Roly: I would be, I think.
Fay: But there was no light milk. I don’t know whether you could even buy skim milk. There was only full-cream milk. That was all you could buy.
Roly: The skim milk, that was what you fed to the pigs. You buy this light milk today. That’s what we used to feed to the pigs on those days, depending on the cream that we’d take off the milk. Things have certainly changed.
Fay: Out of the 300 suppliers to the Nimbin factory, it had already come down quite a bit that there were only nine that went over to bulk milk in Nimbin in ‘73/’74.
And so what allowed you to do that rather than, say, go into beef?

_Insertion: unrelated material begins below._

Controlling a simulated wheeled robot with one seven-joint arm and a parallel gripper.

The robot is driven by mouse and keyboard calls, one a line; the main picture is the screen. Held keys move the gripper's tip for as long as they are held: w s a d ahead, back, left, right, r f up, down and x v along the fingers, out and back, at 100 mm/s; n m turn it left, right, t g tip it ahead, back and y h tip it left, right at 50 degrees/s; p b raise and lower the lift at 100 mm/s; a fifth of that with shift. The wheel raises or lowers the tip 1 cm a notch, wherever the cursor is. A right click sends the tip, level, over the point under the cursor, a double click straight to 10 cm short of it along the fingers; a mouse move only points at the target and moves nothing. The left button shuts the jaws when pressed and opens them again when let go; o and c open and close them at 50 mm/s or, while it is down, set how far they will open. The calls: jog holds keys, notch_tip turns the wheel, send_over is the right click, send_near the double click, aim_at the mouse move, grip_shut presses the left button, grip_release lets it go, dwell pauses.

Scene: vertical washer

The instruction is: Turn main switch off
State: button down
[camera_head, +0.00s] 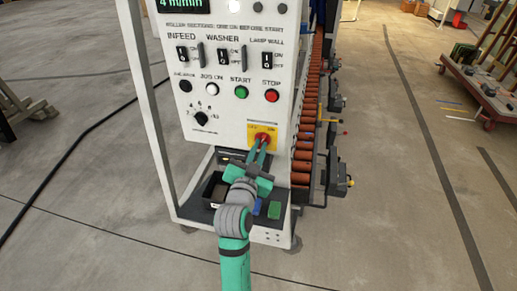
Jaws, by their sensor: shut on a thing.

Fay: Well, we had the Guernsey stud going. We were one of the main producers, like, even for cream at Norco, we used to top the number of cans that went in, and at the time we were already going into milk, but because it was only an unsealed road up there at the time in ’73, we put our name down and everything, but Norco said no, they wouldn’t bring the trucks out to get the milk. The road had to be sealed.
In May ’73 they rang and said, ‘We want your milk in here in a week.’ They came out, installed – because we’d bought this vat – they installed the vat and we said, ‘But the road’s not done,’ and they said, ‘We can’t wait for the road.’ They had no milk to pasteurise at the time, and we were the largest producing dairy, and we were still separating. So within a week we were sending whole milk to Lismore.
That was in ’73. Then we got the big flood in ’74, and the road slipped below us, and they couldn’t get the trucks over. They said there’s no way they would bring a semi-trailer over it, so Andrews had just bought the house and ten acres from us, we didn’t have a truck at the current time. They’d brought a lot of their stuff up in an old truck, so we borrowed their old truck, and Norco supplied us with more cream cans, plus what we already had, and we used to fill all the cream cans up with milk, carry them across to the tanker, two of them. They had to do that twice to get all the milk from the dairy into the tanker. It all went down in cream cans – that was the only to get it there, because the tanker couldn’t get up.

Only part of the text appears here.